The decoder is synthesized using FPGA optimized for area overhead, and it is assumed that there is a maximum run length of 2000. Then the estimated gates count for the decoder are calculated, Table 9 compares four techniques in terms of the number of clock cycles needed to decode the test set, which corresponds to the test application time under various frequency ratios. Furthermore decoder area overhead is shown.

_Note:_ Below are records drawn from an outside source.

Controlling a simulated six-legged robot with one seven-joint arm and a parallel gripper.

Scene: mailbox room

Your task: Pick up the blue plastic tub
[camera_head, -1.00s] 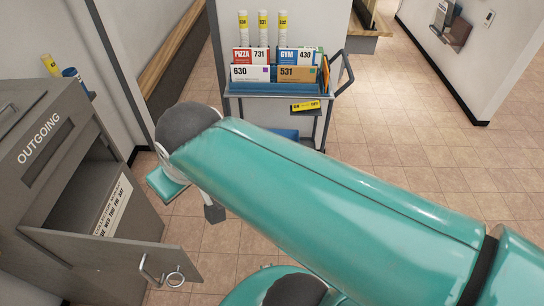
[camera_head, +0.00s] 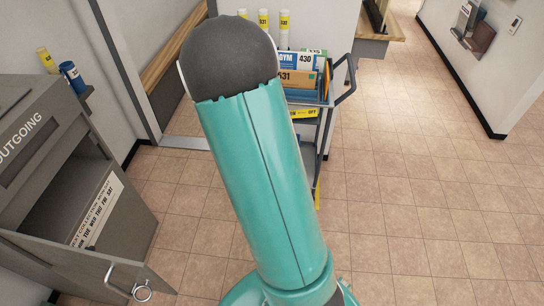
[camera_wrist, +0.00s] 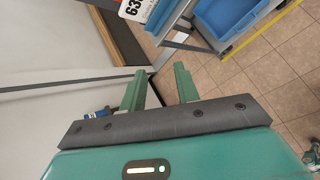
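The blue plastic tub (camera_wrist: 228,14) shows at the top right of the wrist view, on the lower level of the cart (camera_wrist: 190,38). Its upper part is cut off by the frame edge. In the head view my arm covers the place where the tub stands. My gripper (camera_wrist: 159,86) has its two green fingers apart with nothing between them. It is to the left of and apart from the tub in the wrist view. In the head view the gripper is hidden behind my arm.
The cart's handle (camera_head: 346,78) and upper load of parcels (camera_head: 300,62) and tubes show beside my arm. The grey outgoing mailbox (camera_head: 60,170) stands left with its door (camera_head: 85,262) open. Tiled floor (camera_head: 400,190) is free at right.

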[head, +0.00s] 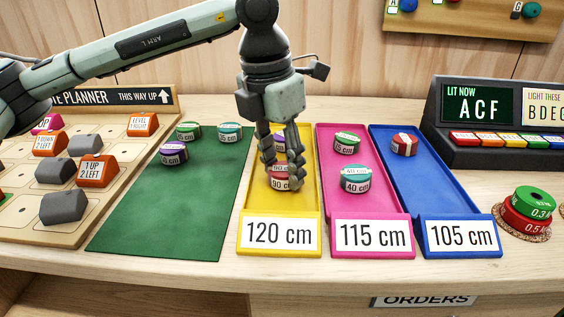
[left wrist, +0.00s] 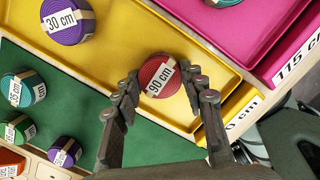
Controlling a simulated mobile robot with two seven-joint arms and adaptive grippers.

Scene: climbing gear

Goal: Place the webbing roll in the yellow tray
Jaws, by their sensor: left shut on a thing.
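A red webbing roll with a 90 cm label (head: 281,184) is at the near part of the yellow tray (head: 308,203), the one marked 120 cm. My left gripper (head: 283,180) points down over this tray and is shut on the red roll. In the left wrist view the red roll (left wrist: 158,72) sits between the fingertips (left wrist: 165,88), over the yellow floor (left wrist: 120,50). Whether it touches the floor is hard to tell. A purple 30 cm roll (left wrist: 68,22) lies farther up the same tray, partly hidden in the head view. My right gripper is not in view.
The green mat (head: 185,215) on the left holds several rolls at its far end. The pink tray (head: 335,205) holds two rolls, and the blue tray (head: 420,185) holds a red one (head: 404,144). Stacked green and red rolls (head: 530,208) stand at the right.

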Table 9 Test application time and decoder area overhead

For all test sets involved in experiments verification, the number of clock cycles needed for HDDR+PEDCBC EFDR/ASFDR with MT-filling is less than that needed for FDR and EFDR. It indicates that the proposed scheme consumed less test application time than the previous works did. In addition, the estimated gates count for HDDR+PEDCBC EFDR/ASFDR with MT-filling are slightly higher than that for FDR and EFDR, and the decoder area overhead is considered small in comparison with the actual circuit size.

6 Conclusion

A power efficient BIST TPG method is proposed to reduce scan-in test power dissipation. Before the scan testing, the test set is preprocessed by don’t care bit based 2-D adjusting and Hamming Distance based 2-D reordering in interspersed way. Firstly, the test set is adjusted according to the number of don’t cares bits in each test pattern, don’t care bit based first adjusting is applied to the test set. Secondly, Hamming Distance based first row-wise reordering is applied to the adjusted list. Thirdly, the first matrix transpose is achieved. Fourthly, don’t care bit based second adjusting is applied to the each row in transposed matrix. Fifthly, Hamming Distance based second column-wise reordering is applied to the new list in transposed matrix. Finally, the second matrix transpose is achieved until the power efficient test set is obtained. The six largest ISCAS’89 benchmark circuits verify the power efficient BIST TPG method. The experimental results show that it devotes to decreasing test power dissipation during scan testing, which ensuring high compression ratio, consuming less test application time and occupying small decoder area overhead.